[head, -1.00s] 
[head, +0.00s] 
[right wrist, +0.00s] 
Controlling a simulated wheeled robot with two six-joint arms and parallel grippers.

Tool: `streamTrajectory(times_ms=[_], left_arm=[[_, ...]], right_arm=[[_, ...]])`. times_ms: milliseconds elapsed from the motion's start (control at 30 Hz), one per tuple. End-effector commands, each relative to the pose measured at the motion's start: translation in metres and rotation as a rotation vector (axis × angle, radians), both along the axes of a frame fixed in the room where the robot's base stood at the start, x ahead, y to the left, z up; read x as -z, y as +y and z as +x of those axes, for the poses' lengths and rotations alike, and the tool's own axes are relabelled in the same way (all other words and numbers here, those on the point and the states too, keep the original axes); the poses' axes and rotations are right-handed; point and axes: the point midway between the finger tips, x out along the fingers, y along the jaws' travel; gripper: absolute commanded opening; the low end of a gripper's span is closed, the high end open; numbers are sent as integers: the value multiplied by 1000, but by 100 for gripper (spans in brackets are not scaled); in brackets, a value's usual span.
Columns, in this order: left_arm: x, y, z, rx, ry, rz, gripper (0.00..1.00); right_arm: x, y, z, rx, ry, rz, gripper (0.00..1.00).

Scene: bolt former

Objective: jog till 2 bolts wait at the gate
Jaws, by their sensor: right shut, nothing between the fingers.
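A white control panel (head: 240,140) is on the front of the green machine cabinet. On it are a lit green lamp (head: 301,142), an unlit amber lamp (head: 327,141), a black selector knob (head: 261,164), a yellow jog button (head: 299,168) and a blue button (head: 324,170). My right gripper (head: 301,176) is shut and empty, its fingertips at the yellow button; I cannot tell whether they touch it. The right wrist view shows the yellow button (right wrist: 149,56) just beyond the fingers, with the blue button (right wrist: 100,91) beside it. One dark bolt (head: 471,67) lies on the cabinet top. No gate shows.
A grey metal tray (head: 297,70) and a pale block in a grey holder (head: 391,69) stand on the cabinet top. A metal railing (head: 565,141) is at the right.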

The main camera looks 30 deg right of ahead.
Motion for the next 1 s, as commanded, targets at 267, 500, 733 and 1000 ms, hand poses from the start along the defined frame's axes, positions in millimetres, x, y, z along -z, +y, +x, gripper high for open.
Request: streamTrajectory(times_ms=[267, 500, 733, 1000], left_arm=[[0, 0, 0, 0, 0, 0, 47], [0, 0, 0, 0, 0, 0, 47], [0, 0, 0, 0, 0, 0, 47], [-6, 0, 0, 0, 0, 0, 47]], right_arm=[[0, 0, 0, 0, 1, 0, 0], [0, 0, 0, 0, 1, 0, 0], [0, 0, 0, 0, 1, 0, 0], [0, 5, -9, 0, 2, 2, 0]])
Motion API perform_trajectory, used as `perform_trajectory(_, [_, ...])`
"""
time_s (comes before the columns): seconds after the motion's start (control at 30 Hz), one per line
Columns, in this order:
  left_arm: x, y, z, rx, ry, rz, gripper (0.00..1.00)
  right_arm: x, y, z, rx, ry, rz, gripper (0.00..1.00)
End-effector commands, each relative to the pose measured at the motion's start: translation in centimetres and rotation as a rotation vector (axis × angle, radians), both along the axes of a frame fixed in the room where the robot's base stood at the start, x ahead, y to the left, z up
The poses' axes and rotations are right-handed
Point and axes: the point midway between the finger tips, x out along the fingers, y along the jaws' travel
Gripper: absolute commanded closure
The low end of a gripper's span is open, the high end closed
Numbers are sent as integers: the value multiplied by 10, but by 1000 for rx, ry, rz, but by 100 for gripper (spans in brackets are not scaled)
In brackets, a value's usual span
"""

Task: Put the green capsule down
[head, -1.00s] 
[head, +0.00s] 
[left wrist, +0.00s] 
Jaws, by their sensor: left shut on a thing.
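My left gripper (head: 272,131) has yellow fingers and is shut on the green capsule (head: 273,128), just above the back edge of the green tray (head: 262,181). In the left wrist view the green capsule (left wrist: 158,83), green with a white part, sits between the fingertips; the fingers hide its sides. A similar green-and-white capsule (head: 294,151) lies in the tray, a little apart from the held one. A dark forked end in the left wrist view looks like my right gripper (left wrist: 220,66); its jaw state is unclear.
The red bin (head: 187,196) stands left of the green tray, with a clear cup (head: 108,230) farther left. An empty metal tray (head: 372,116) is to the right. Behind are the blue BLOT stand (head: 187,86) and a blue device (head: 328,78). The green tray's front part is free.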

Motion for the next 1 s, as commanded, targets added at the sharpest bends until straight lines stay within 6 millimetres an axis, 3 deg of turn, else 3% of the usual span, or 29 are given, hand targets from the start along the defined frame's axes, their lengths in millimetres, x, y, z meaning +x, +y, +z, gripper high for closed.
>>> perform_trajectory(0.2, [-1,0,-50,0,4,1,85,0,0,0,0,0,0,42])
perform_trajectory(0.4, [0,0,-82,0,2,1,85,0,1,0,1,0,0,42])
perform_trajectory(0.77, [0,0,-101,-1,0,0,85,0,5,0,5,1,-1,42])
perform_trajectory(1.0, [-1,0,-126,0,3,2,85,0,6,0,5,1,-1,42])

■ ■ ■ ■ ■ ■ ■

## Exercise objective
Please reproduce exactly the lines from the first one of the records above through the line containing "Controlling a simulated", both included, and nothing else.

## Result for this exercise
[head, -1.00s] 
[head, +0.00s] 
[right wrist, +0.00s] 
Controlling a simulated wheeled robot with two six-joint arms and parallel grippers.

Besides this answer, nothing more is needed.